Reconstruction is about making choices. And let’s be frank, you can’t have everything. That is why your Reconstruction Map has only three circles, representing a small, manageable number of choices. What you choose to put in these circles becomes the backbone of your life. And in order to start living your truth, to find that career and work/life balance you’re looking for, you need to take the time to deconstruct your values and reconstruct your life according to those values. .
“In order to really put something back together, you have to understand that you can’t have everything. There’s always some type of compromise.”
When it comes to making choices, this three circle diagram should be used for everything. Think about it terms of buying or renting your next place. There are dozens of things we want our perfect place to have – good location, right cost, impeccable quality, close to transportation or far enough away from transportation.
You’ll never get everything you want. So instead, try for the three (or two) most important things. Is your commute to work the most important? Or is it being close to a park? Can you sacrifice a longer commute if it brings you more joy on the weekends?
This morning, take some time to start your ‘designing your life’ project based on Ayse Birsel’s book – Design the Life You Love, A Step-By-Step Guide to Building A Meaningful Future.
- Deconstruct Yourself
- Find Your Values
- Reconstruct Yourself With 3 Most Important Values
- Start making choices that only reflect those values.
The point of this exercise is to cut out all the unnecessary choices you shouldn’t even be debating.

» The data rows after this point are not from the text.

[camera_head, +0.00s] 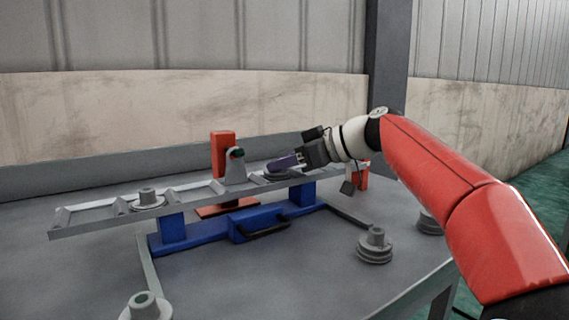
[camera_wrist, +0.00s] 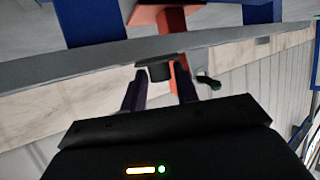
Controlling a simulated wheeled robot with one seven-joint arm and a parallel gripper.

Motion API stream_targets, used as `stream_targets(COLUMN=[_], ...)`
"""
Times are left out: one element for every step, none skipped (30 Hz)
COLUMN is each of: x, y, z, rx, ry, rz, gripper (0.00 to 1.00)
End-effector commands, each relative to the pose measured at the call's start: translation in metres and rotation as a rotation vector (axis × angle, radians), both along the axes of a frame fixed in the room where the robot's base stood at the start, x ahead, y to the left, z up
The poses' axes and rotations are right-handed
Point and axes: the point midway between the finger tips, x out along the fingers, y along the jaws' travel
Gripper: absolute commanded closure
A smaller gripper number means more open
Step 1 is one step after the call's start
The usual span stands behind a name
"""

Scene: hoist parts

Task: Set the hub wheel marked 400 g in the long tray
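The long tray (camera_head: 100,222) is a grey, ladder-like rail with several bays, raised on blue supports. A grey hub wheel (camera_head: 147,200) sits in a bay near its left end. Another hub wheel (camera_head: 276,177) is at the tray's right part, under my gripper (camera_head: 284,164). In the wrist view the dark hub of this wheel (camera_wrist: 160,71) shows between or just beyond the fingertips (camera_wrist: 160,80). I cannot tell whether the fingers press on it or whether the wheel rests fully on the tray. No weight marks are readable.
More hub wheels stand on the grey table: one at right front (camera_head: 374,247), one farther right (camera_head: 428,223), one at the front left (camera_head: 146,307). An orange post (camera_head: 222,150) with a grey bracket (camera_head: 235,170) rises behind the tray. A blue base with a black handle (camera_head: 262,230) lies below.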

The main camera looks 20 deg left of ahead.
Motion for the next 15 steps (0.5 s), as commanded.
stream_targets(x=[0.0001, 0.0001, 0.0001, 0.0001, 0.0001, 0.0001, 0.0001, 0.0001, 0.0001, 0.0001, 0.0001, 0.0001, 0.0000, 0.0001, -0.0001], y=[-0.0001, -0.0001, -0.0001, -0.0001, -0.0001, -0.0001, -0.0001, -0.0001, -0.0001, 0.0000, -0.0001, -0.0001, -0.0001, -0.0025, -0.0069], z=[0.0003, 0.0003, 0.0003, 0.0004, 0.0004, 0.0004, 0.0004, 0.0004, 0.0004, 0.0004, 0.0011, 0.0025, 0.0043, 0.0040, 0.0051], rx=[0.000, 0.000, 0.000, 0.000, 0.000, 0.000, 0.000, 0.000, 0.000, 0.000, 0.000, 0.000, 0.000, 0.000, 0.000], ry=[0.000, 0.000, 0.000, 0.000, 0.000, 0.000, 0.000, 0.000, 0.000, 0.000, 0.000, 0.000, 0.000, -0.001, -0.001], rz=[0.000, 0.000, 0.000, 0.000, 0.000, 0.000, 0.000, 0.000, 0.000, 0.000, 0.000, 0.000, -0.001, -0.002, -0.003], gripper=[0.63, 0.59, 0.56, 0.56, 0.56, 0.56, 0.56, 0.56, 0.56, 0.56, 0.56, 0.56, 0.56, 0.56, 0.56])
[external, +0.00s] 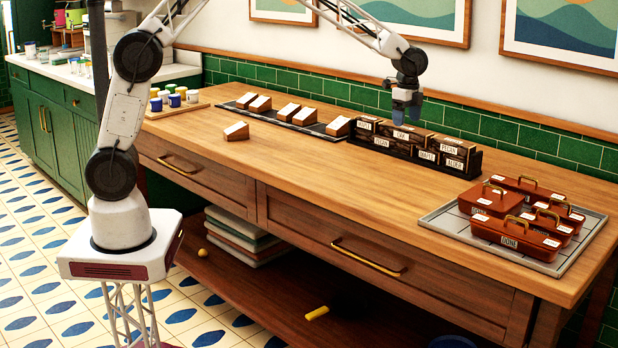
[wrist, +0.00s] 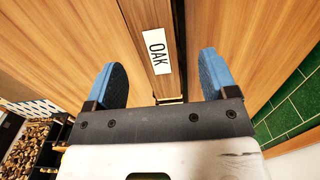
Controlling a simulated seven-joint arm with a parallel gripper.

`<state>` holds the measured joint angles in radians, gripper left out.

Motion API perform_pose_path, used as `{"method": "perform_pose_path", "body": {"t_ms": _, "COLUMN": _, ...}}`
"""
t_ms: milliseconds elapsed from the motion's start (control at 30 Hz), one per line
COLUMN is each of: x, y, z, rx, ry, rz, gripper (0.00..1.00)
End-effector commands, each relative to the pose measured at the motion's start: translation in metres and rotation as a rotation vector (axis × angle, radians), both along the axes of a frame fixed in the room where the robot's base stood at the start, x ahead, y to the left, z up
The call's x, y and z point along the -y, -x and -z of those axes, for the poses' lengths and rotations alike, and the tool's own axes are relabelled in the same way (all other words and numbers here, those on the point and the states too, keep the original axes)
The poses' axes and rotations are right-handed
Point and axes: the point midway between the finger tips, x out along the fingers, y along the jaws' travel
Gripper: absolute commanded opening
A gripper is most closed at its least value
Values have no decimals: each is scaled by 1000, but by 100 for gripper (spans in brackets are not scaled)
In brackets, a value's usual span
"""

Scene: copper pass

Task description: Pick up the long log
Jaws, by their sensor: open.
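My gripper (external: 405,112) is over the dark rack of labelled wooden blocks on the counter, with its fingers pointing down. In the wrist view the two blue fingertips (wrist: 163,85) are spread apart. A long narrow wooden piece with a white OAK label (wrist: 147,15) runs between them, with gaps at both sides. In the external view a block labelled like OAK (external: 402,145) stands in the rack just under my gripper. No separate round long log is plain to see, and I cannot tell whether the OAK piece is the log.
The rack (external: 475,165) holds several labelled blocks close together. A grey tray (external: 440,222) with reddish lidded boxes (external: 515,236) is at the right. Wedge-shaped sample blocks (external: 236,131) and small jars (external: 174,100) stand to the left. The tiled wall is close behind. The counter front is clear.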

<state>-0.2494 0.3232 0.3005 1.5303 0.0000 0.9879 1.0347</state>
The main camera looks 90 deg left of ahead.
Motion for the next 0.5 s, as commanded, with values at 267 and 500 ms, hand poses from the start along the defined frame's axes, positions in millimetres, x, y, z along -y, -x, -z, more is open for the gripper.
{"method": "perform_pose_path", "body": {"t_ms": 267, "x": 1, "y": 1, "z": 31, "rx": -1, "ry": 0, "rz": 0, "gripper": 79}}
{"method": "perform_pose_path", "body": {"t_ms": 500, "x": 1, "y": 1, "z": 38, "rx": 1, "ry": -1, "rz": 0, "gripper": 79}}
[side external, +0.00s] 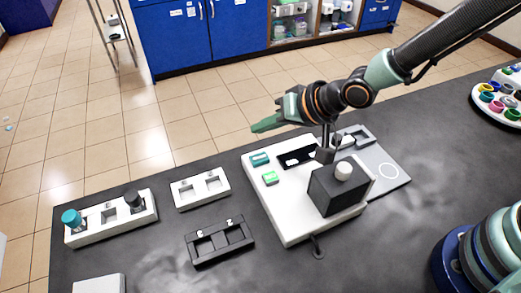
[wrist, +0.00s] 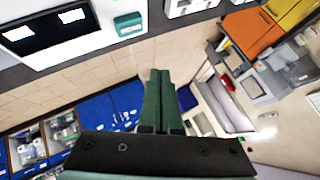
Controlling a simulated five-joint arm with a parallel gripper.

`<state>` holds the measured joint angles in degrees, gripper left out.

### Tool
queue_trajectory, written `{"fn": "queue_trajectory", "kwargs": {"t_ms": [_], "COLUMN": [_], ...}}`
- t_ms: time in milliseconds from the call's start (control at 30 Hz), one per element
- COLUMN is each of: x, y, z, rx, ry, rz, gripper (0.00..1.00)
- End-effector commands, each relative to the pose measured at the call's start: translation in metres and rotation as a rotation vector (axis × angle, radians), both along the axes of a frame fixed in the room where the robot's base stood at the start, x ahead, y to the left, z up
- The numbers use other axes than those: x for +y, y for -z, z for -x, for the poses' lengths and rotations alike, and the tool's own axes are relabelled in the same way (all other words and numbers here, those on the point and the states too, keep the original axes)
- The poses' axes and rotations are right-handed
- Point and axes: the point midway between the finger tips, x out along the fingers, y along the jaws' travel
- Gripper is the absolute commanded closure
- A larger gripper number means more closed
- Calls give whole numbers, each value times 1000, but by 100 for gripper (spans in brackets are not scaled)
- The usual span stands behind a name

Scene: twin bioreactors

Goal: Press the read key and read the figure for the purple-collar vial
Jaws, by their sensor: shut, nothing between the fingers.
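The teal key (side external: 259,158) is on the far left corner of the white instrument. A teal key (wrist: 129,25) with lettering that looks like READ also shows in the wrist view. The dark display (side external: 297,158) beside it, also in the wrist view (wrist: 45,27), has white patches; I can read no figure. My gripper (side external: 264,125) has its green fingers shut and empty, pointing left above and beyond the instrument's far edge, apart from the key. Its fingers (wrist: 160,73) lie together in the wrist view. I cannot pick out a purple collar with certainty.
A green key (side external: 270,178) lies near the teal one. A dark block with a white knob (side external: 343,171) stands on the instrument. A carousel with coloured rings (side external: 475,97) is far right. A white rack (side external: 97,232) and a black holder (side external: 220,242) are left.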

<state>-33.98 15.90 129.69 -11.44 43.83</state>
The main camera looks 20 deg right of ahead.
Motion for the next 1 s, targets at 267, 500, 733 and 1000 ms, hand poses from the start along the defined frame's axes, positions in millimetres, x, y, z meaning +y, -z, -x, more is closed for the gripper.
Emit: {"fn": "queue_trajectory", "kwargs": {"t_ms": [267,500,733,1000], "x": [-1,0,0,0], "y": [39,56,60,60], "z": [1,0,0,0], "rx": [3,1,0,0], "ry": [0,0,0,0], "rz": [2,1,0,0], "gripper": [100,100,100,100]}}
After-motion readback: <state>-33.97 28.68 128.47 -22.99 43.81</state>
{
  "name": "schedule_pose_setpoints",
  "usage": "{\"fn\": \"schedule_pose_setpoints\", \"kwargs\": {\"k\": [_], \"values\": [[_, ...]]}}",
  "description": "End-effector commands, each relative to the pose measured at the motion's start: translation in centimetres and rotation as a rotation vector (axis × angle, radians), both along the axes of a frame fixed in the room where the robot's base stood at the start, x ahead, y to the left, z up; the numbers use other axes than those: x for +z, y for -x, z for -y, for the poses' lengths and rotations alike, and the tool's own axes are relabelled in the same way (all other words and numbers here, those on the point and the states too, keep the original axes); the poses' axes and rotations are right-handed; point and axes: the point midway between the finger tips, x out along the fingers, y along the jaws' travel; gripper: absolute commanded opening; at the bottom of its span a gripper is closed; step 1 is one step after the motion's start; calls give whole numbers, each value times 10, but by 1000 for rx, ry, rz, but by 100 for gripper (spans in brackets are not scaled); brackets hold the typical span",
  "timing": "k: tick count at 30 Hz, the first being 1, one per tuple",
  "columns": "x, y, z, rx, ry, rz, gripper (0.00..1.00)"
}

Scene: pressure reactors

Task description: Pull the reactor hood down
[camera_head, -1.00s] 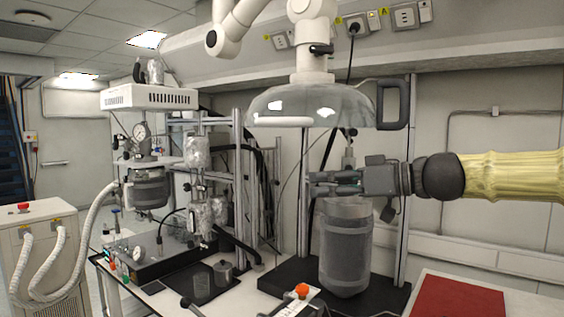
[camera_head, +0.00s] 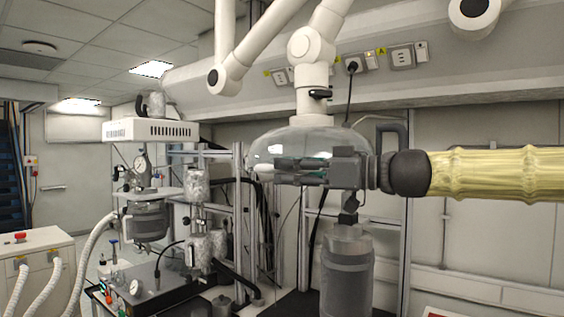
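The reactor hood (camera_head: 300,136) is a clear dome hanging from a white jointed arm (camera_head: 309,60). It hangs above the grey cylindrical reactor vessel (camera_head: 347,265).
Metal frame posts (camera_head: 391,255) stand behind the vessel. To the left are another reactor (camera_head: 146,222) with gauges and a white box (camera_head: 150,130) above it. A white cabinet with hoses (camera_head: 40,255) stands at far left. Open wall space lies at right.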

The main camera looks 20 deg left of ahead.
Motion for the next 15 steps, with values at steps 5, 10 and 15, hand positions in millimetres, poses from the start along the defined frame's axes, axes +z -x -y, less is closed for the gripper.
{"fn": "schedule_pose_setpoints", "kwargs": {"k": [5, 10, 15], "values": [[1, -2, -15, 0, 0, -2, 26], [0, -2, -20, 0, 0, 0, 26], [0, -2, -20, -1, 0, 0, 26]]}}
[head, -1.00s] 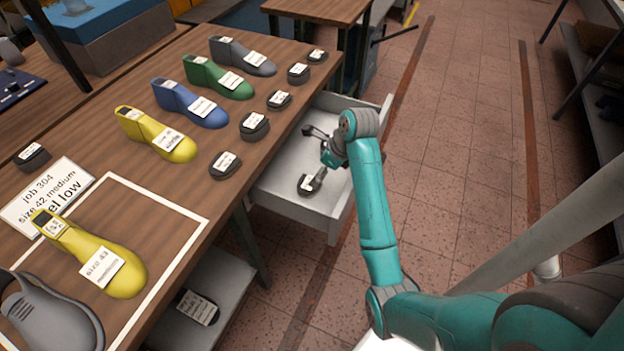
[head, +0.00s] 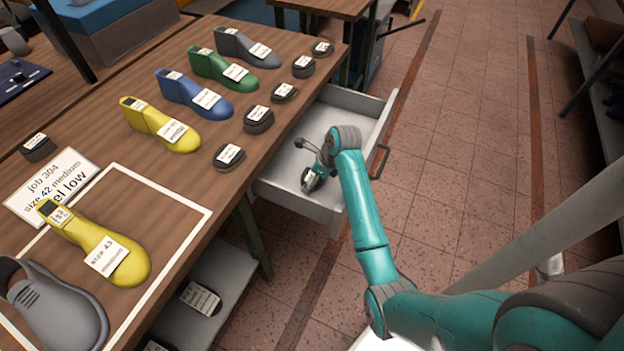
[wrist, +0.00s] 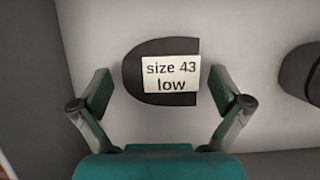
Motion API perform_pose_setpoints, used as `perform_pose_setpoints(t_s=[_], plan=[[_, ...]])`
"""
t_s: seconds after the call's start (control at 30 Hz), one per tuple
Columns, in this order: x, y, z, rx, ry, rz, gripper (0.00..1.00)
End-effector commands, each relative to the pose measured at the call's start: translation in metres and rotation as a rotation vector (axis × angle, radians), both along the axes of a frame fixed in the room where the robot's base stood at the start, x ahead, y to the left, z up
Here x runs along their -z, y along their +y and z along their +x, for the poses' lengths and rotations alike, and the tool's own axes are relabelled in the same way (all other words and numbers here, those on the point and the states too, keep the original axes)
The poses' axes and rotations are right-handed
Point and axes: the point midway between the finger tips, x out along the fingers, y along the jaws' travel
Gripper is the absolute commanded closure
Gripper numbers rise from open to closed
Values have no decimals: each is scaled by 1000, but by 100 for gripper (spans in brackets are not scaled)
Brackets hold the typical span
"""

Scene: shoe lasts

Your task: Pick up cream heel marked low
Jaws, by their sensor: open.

The point is to whittle down your decisions to ones that only support your core values. Because you have to actively make decisions that support the life you want. This means saying ‘no’ to things that take you away from that ideal life and saying ‘yes’ to things that do – things may be scary, uncomfortable and hard at times.
Because life is all about choices and in order to get out of this paralyzing limbo of indecisiveness or this chaotic mess of too many wrong choices, let’s simplify things and start making decisions and letting in opportunities and choices that support our values.